--- Goal ---
Pick out every line that holds the string "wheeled" and copy it.

— Start of Data supplied —

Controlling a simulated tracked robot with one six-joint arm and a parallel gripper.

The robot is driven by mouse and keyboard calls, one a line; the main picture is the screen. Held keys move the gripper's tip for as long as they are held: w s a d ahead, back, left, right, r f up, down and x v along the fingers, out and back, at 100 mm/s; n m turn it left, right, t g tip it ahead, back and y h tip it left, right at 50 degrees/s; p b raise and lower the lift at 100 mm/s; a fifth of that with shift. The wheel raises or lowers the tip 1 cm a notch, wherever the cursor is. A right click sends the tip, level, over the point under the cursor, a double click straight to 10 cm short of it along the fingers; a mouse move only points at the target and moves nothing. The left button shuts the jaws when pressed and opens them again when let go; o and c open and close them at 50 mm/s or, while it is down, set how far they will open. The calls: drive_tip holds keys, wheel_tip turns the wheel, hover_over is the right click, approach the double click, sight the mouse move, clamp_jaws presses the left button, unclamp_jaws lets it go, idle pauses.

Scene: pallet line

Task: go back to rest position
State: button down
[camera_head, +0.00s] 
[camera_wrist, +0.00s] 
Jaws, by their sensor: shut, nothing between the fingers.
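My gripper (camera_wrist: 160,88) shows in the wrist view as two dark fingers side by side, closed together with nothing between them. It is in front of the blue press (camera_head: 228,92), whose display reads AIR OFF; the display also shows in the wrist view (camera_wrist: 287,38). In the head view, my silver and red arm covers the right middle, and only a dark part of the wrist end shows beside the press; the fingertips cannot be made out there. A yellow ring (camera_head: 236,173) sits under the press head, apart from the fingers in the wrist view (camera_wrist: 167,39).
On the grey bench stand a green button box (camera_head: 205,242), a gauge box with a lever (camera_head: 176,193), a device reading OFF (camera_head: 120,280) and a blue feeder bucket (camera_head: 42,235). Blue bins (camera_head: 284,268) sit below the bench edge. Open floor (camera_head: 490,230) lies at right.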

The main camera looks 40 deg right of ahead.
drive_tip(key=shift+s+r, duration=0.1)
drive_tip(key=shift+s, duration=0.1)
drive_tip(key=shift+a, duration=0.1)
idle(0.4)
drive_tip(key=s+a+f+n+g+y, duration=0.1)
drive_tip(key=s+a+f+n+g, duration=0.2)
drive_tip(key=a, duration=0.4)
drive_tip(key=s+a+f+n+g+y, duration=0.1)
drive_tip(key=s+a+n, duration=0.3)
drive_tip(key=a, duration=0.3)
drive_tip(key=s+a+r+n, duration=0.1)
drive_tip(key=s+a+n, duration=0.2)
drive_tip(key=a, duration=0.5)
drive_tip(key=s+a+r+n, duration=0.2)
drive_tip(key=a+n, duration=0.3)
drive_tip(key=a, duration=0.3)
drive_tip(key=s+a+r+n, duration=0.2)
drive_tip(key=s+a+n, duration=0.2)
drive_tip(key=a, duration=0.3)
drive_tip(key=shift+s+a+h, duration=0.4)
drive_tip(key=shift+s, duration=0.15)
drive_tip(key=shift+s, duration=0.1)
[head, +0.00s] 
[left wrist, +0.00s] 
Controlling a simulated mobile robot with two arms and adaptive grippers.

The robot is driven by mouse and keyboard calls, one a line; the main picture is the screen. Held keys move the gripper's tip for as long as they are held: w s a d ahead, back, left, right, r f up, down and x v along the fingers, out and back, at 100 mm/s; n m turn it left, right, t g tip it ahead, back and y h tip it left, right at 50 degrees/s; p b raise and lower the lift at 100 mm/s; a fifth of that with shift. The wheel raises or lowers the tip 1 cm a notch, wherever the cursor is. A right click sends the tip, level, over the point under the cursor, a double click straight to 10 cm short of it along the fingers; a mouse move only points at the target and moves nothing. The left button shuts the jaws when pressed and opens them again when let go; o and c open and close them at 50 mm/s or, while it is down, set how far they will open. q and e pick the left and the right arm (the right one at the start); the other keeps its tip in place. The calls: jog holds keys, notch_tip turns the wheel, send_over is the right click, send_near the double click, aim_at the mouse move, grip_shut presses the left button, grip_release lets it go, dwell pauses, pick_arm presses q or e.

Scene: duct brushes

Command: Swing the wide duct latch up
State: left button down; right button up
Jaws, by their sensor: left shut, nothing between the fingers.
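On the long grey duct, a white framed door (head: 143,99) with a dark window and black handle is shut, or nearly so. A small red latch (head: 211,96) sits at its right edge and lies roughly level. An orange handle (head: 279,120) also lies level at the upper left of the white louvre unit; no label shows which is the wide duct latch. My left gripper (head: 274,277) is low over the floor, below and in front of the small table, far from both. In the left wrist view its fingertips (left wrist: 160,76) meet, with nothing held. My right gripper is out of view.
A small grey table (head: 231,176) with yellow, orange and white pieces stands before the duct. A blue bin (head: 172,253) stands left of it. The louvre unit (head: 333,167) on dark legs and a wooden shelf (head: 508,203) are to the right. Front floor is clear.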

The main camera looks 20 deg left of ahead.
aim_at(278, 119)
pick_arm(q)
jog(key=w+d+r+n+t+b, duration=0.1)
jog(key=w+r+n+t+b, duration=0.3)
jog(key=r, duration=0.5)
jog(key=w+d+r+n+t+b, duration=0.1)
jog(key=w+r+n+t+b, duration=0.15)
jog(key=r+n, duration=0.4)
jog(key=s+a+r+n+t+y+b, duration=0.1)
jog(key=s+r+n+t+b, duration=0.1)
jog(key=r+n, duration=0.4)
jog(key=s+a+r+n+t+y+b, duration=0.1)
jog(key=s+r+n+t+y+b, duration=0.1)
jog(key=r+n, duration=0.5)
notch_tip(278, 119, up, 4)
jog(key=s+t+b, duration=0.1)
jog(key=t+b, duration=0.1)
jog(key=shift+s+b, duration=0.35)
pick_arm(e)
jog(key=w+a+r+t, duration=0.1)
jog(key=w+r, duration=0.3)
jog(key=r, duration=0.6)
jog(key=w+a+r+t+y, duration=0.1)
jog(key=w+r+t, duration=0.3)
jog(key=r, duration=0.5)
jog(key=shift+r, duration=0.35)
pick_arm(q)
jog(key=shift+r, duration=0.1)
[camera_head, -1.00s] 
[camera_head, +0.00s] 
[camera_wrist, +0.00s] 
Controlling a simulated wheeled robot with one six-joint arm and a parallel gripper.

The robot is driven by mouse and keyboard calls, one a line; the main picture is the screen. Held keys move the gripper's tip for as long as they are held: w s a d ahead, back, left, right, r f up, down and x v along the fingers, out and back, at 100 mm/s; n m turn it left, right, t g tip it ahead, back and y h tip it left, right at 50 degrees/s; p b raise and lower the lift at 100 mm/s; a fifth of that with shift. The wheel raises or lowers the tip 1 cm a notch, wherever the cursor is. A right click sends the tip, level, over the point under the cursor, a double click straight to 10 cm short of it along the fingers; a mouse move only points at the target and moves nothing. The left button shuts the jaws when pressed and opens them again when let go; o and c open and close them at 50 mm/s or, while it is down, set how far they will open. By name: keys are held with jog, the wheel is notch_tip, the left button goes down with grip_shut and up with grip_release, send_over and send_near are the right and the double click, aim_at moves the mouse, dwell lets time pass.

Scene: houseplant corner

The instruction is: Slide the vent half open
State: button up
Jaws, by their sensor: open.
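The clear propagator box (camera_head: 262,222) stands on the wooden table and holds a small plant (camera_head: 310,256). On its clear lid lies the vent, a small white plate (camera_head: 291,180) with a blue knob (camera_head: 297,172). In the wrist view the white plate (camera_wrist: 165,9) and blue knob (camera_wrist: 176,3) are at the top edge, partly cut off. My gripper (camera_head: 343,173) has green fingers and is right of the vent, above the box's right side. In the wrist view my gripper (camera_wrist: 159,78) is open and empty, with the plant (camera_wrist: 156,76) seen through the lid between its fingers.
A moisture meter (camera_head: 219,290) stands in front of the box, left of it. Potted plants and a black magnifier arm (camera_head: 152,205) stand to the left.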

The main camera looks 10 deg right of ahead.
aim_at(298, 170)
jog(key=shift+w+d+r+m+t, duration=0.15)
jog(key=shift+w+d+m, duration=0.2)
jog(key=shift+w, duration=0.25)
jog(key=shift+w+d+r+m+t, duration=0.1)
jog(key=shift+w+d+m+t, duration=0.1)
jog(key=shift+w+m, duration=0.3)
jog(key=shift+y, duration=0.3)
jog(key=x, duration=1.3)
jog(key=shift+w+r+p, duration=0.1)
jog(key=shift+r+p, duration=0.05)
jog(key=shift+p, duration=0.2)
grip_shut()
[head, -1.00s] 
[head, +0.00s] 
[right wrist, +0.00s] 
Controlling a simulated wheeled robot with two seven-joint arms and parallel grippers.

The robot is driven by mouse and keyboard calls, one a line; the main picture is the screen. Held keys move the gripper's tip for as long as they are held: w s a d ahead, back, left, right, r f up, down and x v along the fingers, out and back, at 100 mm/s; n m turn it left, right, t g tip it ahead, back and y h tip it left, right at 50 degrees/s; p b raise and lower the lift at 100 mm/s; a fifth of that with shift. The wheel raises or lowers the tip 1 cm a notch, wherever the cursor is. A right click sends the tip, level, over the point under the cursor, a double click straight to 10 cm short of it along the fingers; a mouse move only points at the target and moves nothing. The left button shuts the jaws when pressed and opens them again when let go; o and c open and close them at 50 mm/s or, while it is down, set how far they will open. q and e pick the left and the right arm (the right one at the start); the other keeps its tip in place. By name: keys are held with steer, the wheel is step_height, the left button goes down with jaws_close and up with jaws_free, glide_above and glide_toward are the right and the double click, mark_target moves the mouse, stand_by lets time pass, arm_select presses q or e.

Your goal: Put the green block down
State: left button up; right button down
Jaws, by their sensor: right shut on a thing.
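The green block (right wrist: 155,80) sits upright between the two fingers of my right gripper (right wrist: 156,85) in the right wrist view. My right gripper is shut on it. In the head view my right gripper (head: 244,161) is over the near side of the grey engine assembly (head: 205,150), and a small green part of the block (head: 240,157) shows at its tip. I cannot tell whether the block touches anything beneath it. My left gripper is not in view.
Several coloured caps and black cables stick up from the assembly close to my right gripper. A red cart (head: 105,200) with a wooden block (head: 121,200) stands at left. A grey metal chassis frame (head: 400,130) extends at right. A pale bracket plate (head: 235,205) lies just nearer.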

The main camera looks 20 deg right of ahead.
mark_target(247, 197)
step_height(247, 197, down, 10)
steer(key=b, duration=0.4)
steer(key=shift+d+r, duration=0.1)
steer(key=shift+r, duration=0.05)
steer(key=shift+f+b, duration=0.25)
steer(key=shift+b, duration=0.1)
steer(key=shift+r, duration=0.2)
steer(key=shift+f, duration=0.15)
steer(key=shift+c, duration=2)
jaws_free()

— End of Data supplied —

--- Finished answer ---
Controlling a simulated wheeled robot with one six-joint arm and a parallel gripper.
Controlling a simulated wheeled robot with two seven-joint arms and parallel grippers.

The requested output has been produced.